As institutions like the $4.6 billion Seattle City Employees’ Retirement System or the $2 billion University of Nebraska Foundation question active’s efficacy and rely on passive investing to achieve their return objectives, UFICO’s CEO and CIO Mark Baumgartner is a firm believer in pursuing active.
In a phone interview with Institutional Investor, Baumgartner argued that most allocators want (if not need) to achieve CPI+5 percent — and to get there, they’ll need to use active.
“Most institutional investors need inflation plus five,” Baumgartner said, noting that the most bullish forecasts expect no more than CPI+4. “The markets just aren’t going to get you there if you’re investing passively. You’re going need to make it up with alpha.”

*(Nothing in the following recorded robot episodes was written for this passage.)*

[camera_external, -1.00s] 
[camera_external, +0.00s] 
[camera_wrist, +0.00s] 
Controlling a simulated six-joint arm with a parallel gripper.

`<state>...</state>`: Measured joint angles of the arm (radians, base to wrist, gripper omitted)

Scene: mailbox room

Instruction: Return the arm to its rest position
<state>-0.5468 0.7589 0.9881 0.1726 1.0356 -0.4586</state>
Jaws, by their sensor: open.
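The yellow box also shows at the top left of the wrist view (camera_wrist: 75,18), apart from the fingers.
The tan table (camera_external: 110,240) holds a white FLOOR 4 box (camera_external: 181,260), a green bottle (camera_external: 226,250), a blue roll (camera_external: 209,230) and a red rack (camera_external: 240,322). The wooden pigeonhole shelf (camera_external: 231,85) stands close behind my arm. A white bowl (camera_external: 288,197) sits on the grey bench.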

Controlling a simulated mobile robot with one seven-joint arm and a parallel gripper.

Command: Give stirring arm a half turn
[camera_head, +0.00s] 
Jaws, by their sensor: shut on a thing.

Despite discussion of alpha disappearing, Baumgartner argues that alpha has to exist because institutional investors seek significantly better than average returns. “Alpha is created simply by people wanting to outperform,” he said. “A lot of people are willing to take the other side of your bet.” That’s where active managers come in, whether they have a high chance of success or not.

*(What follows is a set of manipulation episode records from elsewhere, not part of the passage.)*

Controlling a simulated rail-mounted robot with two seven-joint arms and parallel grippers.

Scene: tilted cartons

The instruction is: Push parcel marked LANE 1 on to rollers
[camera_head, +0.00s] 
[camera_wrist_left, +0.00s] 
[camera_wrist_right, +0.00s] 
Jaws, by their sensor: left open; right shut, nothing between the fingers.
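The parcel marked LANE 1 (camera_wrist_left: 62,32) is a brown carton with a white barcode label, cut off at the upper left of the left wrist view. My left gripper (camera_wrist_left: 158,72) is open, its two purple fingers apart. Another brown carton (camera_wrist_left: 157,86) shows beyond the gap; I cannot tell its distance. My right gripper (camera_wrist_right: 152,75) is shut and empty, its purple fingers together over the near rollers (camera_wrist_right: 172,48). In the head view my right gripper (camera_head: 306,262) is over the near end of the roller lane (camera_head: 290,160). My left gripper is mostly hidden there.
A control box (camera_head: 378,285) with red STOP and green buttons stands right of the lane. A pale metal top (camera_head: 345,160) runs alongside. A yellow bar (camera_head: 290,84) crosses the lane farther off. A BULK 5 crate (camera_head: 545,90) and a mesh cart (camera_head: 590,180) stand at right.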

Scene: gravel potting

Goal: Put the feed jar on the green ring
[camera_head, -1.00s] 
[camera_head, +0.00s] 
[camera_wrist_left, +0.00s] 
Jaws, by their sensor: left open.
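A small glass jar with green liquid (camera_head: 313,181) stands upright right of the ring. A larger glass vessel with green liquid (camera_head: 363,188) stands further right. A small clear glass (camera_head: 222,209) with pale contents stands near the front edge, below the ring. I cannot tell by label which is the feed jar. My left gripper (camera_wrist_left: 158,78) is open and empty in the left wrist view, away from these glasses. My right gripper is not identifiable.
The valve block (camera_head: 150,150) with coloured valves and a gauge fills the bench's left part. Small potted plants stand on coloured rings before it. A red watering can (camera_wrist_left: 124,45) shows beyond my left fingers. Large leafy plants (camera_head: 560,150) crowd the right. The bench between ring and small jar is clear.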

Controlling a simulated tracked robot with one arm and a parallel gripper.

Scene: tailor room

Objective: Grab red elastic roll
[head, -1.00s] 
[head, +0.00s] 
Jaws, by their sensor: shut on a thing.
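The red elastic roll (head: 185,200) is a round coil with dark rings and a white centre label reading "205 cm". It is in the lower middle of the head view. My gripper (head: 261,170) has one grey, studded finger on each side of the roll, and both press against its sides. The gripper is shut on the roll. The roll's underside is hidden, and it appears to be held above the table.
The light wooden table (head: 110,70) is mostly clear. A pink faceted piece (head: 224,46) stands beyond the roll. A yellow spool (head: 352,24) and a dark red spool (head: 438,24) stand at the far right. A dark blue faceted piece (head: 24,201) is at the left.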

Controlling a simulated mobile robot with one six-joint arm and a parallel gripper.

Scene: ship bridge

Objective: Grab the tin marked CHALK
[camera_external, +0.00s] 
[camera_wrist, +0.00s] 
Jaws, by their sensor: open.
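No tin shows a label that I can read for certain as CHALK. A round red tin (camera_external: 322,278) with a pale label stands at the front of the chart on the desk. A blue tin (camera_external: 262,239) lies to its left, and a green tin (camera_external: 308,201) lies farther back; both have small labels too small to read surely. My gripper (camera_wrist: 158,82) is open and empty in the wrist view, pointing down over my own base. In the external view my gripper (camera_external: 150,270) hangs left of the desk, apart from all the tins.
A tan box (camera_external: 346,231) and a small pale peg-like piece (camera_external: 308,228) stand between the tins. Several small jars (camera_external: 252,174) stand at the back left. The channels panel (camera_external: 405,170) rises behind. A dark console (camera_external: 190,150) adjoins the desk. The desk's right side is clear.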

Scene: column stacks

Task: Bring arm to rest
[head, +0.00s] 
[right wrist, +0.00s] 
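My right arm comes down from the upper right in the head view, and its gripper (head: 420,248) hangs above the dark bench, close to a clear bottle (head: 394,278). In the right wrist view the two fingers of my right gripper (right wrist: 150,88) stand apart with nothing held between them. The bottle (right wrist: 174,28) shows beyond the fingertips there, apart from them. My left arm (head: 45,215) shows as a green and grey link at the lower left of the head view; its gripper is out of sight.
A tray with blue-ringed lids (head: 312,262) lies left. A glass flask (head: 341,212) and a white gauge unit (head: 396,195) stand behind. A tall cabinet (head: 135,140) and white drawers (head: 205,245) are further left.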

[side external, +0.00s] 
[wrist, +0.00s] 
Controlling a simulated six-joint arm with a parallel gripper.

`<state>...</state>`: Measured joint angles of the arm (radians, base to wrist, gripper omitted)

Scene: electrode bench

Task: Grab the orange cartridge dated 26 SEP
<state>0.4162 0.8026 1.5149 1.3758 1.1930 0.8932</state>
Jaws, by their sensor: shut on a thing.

Under Baumgartner’s leadership, UFICO is going all in with active management. Since joining the Gainesville, Fla.-based university in January, he has removed the 12 percent of the $3.5 billion long-term pool that was passively managed, making the fund now 100 percent actively managed.
Skepticism Remains
Both the S&P Dow Jones Indices and Morningstar have reported this year that most active equity funds have underperformed for the past few years. Steve Edmundson, CIO for the $64.5 billion Public Employees’ Retirement System of Nevada, said in an email that “indexing is the most efficient way to access the market exposures we want in the allocation.” NV PERS’ publicly traded stock and bond exposure remains fully indexed.
Nevada’s not the only organization that’s skeptical of active management. Seattle City’s CIO Jason Malinowski sees no proof that volatility creates alpha, while the University of Nebraska’s investment chief Brian Neale believes most allocators overestimate their manager selection skills. (Seattle’s equity portfolio is 75 percent passive; Nebraska’s entire book of U.S. public equities is indexed.)

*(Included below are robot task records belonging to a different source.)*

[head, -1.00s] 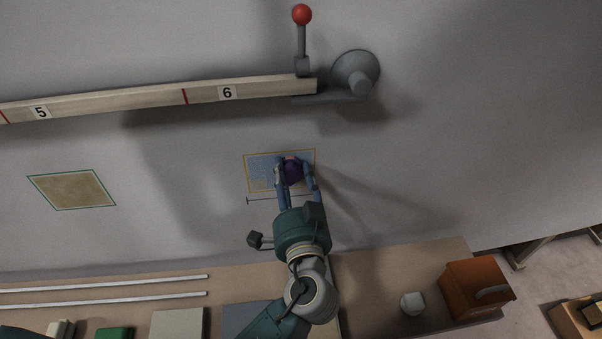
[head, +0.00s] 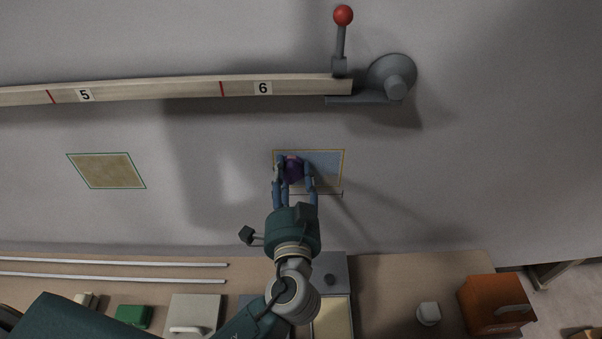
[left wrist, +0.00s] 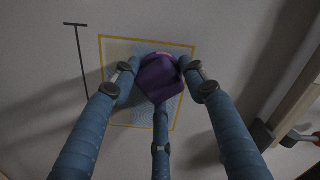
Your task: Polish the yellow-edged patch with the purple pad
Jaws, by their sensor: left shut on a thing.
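The yellow-edged patch (head: 328,172) is on the grey hull wall, below the end of the numbered rail. Its visible right part looks blue. In the left wrist view the patch (left wrist: 172,117) has a blue wavy pattern, with a paler tan area at the upper left. My left gripper (head: 294,170) is shut on the purple pad (head: 291,172), over the left half of the patch. The pad (left wrist: 160,82) hides part of the patch there, and three blue fingers surround it. I cannot tell how firmly it meets the surface. My right gripper is not in view.
A green-edged tan patch (head: 106,171) lies left on the wall. The rail (head: 180,90) above ends at a grey lever with a red knob (head: 343,15). Below, a bench (head: 385,285) holds an orange box (head: 496,304), a white knob-like piece (head: 428,314) and two strips (head: 120,263).

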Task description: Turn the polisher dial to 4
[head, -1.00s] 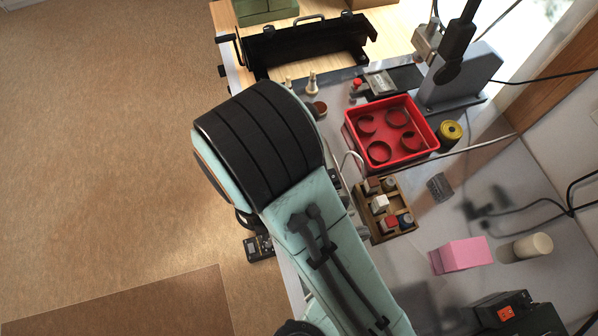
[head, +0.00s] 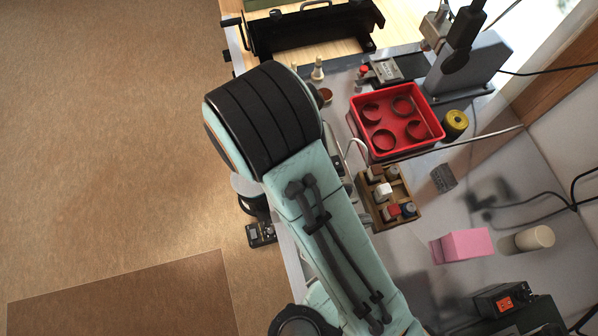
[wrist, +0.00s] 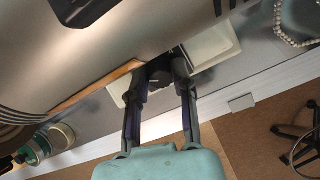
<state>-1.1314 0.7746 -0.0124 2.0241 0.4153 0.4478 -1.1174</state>
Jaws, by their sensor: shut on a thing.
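In the wrist view, the dark dial (wrist: 160,69) sits between my two fingertips, at the lower edge of a large silver-grey body that looks like the polisher (wrist: 135,45). My gripper (wrist: 163,79) is closed around the dial, with one finger on each side. The dial's pointer and numbers are too small and shaded to read. In the head view, my own pale green arm covers the gripper, and I cannot make out the dial there.
Pale trays (wrist: 213,46) lie close beside the gripper in the wrist view. The head view shows a red tray (head: 397,148) with rings, a wooden box (head: 375,205) of small bottles, a pink block (head: 462,246) and a yellow spool (head: 455,122). Open floor lies left.

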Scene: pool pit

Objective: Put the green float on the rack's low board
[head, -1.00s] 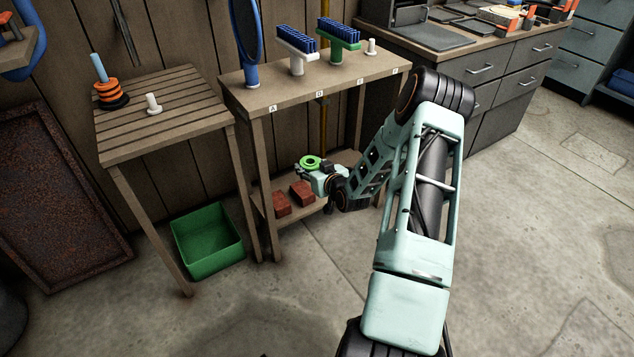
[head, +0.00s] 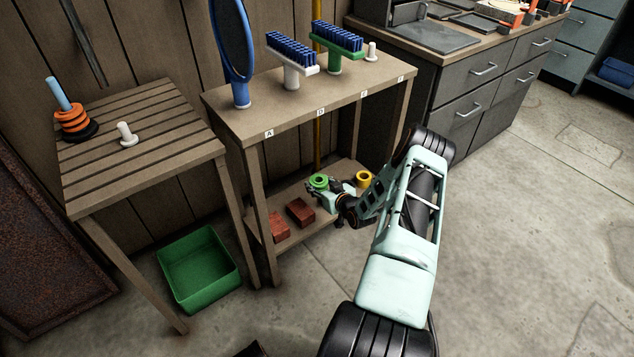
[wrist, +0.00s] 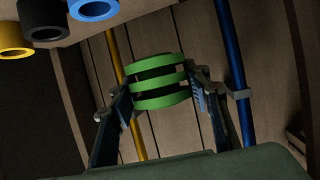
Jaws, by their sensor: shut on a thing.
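The green float (head: 319,181) is a short ribbed cylinder with a hole in its top. My gripper (wrist: 160,86) is shut on it, one finger on each side, and holds it about upright. In the head view my gripper (head: 322,184) is between the rack's top and its low board (head: 322,217), above the board's back part. I cannot tell whether the float touches the board. Two red-brown bricks (head: 300,211) lie on the low board, left of and in front of the float. A yellow ring-shaped thing (head: 364,177) shows to its right, partly behind my arm.
The rack's top (head: 290,105) bears brushes, a blue-framed oval and a white peg. Its legs flank the low board. Yellow (wrist: 137,115) and blue (wrist: 232,75) poles stand behind. A slatted table (head: 150,150) and green bin (head: 200,270) are at left.

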Although Baumgartner agreed with some of the arguments against active management, he believes that allocators who rely solely on index funds do so at their own peril. “Do I agree that on average, active will underperform an index after fees? Yes, the market is the market. There’ll be winners and losers. But it doesn’t mean that you shouldn’t do it if you think you can pick the winners.”
As more money flows into passive, the risks for active go up — but so do the rewards. And for the University of Florida, it all comes down to: What is the institution trying to do, and what’s the best way to do that?
“We’re in a different world for sure, but the basics for supply and demand for assets have not changed,” Baumgartner said. “Do you really think a 70-30 passive [portfolio] is going to give you a CPI+5? I think if you do, you’re dooming yourself to failure.”